Zeitblende: In den 1980er Jahren war Audi auf mühsamem Weg nach oben, beschleunigt vom erfolgreichen quattro-Allradkonzept, dem als Aerodynamik-Wunder gefeierten Duo Audi 100/200 (Typ C3) und dem 1986 lancierten Audi 80/90 (B3) als Vorboten des ersten A4 sowie einem davon abgeleiteten Coupé (Typ 89), das 1988 debütierte. Obwohl auf der Bodengruppe der 80/90-Baureihe aufgebaut, unterschied sich dieser sportive Zweitürer so deutlich von den Limousinen, dass er vom Publikum als eigenständiges Modell akzeptiert wurde. Warum nicht diesen Erfolg wiederholen mit einem weiteren Ableger, der überdies als exklusives Cabriolet das Potential eines noblen Imageträgers versprach?
Audi Cabriolet 30 Jahre
BildergalerieGerade erst hatte VW-Konzernchef Carl H. Hahn anlässlich der Audi-V8-Vorstellung die leistungsstarken Modelle der feinen Ingolstädter VW-Tochter ob ihrer Gran-Turismo-Qualitäten gelobt: "Mit unseren Autos soll gereist, nicht gerast werden". Da fügte sich ein gut motorisiertes Cabriolet perfekt ins angestrebte Premium-Portfolio. Vor genau 30 Jahren war es soweit: Das offiziell noch "Audi Cabrio-Studie" genannte jüngste Derivat der Baureihe Audi B3 wurde mit weißem Lederinterieur als "Inbegriff für Sommer, Sonne und sportlich-elegante Lebensart seiner Besitzer" präsentiert. Mit ausgewogenen Proportionen und niedriger Bauhöhe sollte das Cabrio "Roadster-Atmosphäre" vermitteln.

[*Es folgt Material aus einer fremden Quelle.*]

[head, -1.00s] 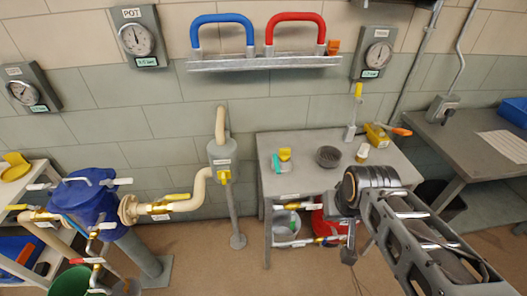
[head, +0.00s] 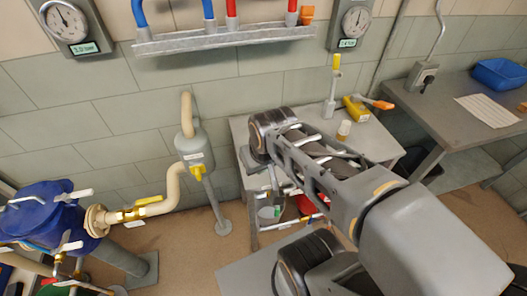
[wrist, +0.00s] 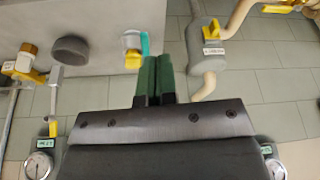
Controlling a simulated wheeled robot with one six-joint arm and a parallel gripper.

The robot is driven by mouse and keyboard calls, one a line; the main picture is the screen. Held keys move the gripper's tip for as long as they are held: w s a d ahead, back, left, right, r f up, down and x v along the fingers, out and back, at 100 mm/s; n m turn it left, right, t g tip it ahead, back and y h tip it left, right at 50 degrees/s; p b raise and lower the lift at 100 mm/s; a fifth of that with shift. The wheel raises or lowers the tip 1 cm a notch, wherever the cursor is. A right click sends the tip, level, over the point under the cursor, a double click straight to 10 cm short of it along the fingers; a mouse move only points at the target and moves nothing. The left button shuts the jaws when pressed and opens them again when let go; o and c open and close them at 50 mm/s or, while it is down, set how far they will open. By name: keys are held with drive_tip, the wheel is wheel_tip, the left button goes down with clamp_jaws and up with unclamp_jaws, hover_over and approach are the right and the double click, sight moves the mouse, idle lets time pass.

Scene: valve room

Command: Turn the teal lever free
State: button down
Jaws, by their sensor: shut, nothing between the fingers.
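In the wrist view, the teal lever (wrist: 145,43) is a short bar on a small white and yellow fitting (wrist: 132,42) on the grey table. My gripper (wrist: 157,62) is shut and empty, its two green fingers together. In that picture the fingertips lie just below and right of the teal lever; I cannot tell the height between them. In the head view my arm covers the fitting and the lever, and the fingers cannot be made out.
A rack (head: 225,40) hangs above.

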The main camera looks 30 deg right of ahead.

Genau das gelang dem Viersitzer nicht, zumal die Sitzposition so tief war, dass der Frischluft-Audi viel weniger Wind an seine Besatzung ließ als etwa BMW 3er oder Saab 900. Trotzdem feierte das Audi-Marketing sogar die breite Frontscheibe explizit als "besten Windschutz, der Luftwirbel für die Insassen" ausschließt – bei echten Roadstern undenkbar.

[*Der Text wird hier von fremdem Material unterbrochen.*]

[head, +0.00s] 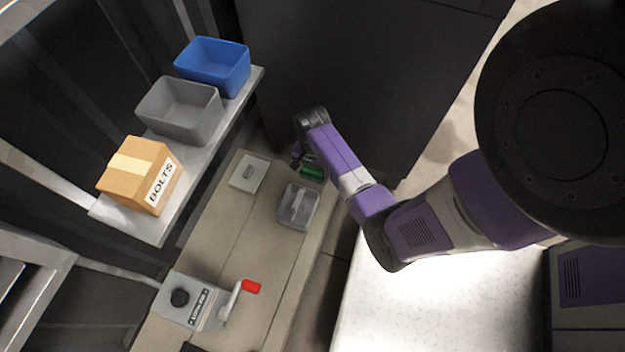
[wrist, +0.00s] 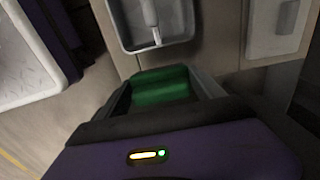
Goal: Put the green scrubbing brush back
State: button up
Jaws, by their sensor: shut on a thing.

Nach dem von vielen Cabrio-Kunden ungeduldig erwarteten Marktstart im Mai 1991 wurden jedoch genau diese Eigenschaften Erfolgsgaranten, denn Audis windgeschützte Sonnenbank machte auch bei kühler Witterung eine gute Figur. Hinzu kam die aufwändige Verdeckkonstruktion, die durch gute Wintertauglichkeit, geringe Geräuschbelästigung und konkurrenzlos simple manuelle Bedienung auffiel. Dennoch lieferte Audi einige Jahre später den Kundenwünschen folgend ein optionales Hardtop und auch eine elektrohydraulische Verdeckbetätigung. Zu diesem Zeitpunkt hatte sich der offene Ingolstädter längst als lukrative Investition der Marke erwiesen, zumal er kein billiges Sonnen-Vergnügen bot. Mit rund 52.000 Mark war der anfangs ausschließlich mit einem 98 kW / 133 PS entwickelnden 2,3-Liter-Fünfzylinder-Benziner mit Frontantrieb fast 20 Prozent kostspieliger als der Einstiegstyp ins BMW-Cabrio-Programm.

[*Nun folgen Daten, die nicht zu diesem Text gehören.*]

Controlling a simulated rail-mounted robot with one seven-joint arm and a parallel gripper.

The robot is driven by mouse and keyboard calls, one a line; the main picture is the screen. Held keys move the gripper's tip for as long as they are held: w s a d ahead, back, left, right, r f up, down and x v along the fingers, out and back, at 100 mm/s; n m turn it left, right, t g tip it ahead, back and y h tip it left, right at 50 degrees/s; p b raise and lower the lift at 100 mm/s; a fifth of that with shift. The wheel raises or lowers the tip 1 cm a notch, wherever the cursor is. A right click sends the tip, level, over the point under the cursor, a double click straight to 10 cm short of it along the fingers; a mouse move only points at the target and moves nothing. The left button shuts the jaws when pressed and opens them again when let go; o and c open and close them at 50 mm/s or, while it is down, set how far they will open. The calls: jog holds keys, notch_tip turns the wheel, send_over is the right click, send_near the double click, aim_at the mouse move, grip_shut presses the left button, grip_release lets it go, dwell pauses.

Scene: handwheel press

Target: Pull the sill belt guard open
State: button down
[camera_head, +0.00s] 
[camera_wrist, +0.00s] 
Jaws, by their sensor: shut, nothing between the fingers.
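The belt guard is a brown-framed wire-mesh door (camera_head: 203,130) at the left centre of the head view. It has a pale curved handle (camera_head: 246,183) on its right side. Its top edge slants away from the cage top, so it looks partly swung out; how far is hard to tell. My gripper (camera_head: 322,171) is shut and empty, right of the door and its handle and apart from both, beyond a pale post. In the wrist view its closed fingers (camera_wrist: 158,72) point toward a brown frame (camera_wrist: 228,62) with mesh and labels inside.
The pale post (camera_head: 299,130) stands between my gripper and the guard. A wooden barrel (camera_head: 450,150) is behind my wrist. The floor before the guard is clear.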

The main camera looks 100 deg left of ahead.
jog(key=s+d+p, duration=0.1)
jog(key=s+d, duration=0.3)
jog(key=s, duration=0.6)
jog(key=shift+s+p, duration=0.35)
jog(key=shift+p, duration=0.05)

Sechszylinder spielten in hoher Preisliga
Und auch die 1992 und 1993 nachgelegten 2,8- und 2,6-Liter-Sechszylinder spielten in einer hohen Preisliga. Nur die Mercedes E-Klasse war noch teurer. Aber gerade dieser Kostenfaktor war es, der Audi gleich dreifach nützte: Zum einen ließ er das Cabriolet im Umfeld der Konkurrenten besonders edel und begehrenswert wirken, zum anderen polierten die Preise den Glanz der vier Ringe und schließlich spülten sie reichlich Geld in die gebeutelte Unternehmenskasse. Schließlich forderten die aufwändigen Neuentwicklungen in Ingolstadt – 1990 startete der erste Audi 100 mit V6 und 1994 der Audi A8 mit Aluminiumkarosserie – frisches Geld. Obendrein wurde Audi wie alle anderen von einer anhaltenden weltweiten Rezession getroffen, der auch der kurzzeitige nationale Aufschwung durch die deutsche Wiedervereinigung wenig entgegensetzen konnte.
Jedenfalls erwies sich das Konzept des Audi Cabriolets als so langlebig, dass sanfte Modellpflegen und zusätzliche Motoren genügten, den Spaßmacher zwölf Sommer lang attraktiv zu halten. Verschiedene Vierzylinder boten einen etwas preiswerteren Einstieg, ein elektrisches Kinderauto begeisterte ab 1992 den Nachwuchs und ein 66 kW / 90 PS leistender 1,9-Liter-Turbodiesel wurde 1995 vom VW-Konzern als Weltsensation gefeiert. Das Duo aus Golf und Audi eröffnete mit diesem Kraftstoffknauserer das Selbstzünder-Zeitalter im Verdeck-Segment und immerhin jeder fünfte Cabrio-Käufer störte sich weder am aufdringlichen Diesel-Duft noch an der im Kaltlauf laut nagelnden Soundkulisse.
Insgesamt wurden bis zur Jahrtausendwende rund 72.000 Audi Cabriolet verkauft, kein Rekordergebnis unter den familientauglichen Sonnengleitern, aber für Audi der erhoffte Aufschlag im Premium-Club.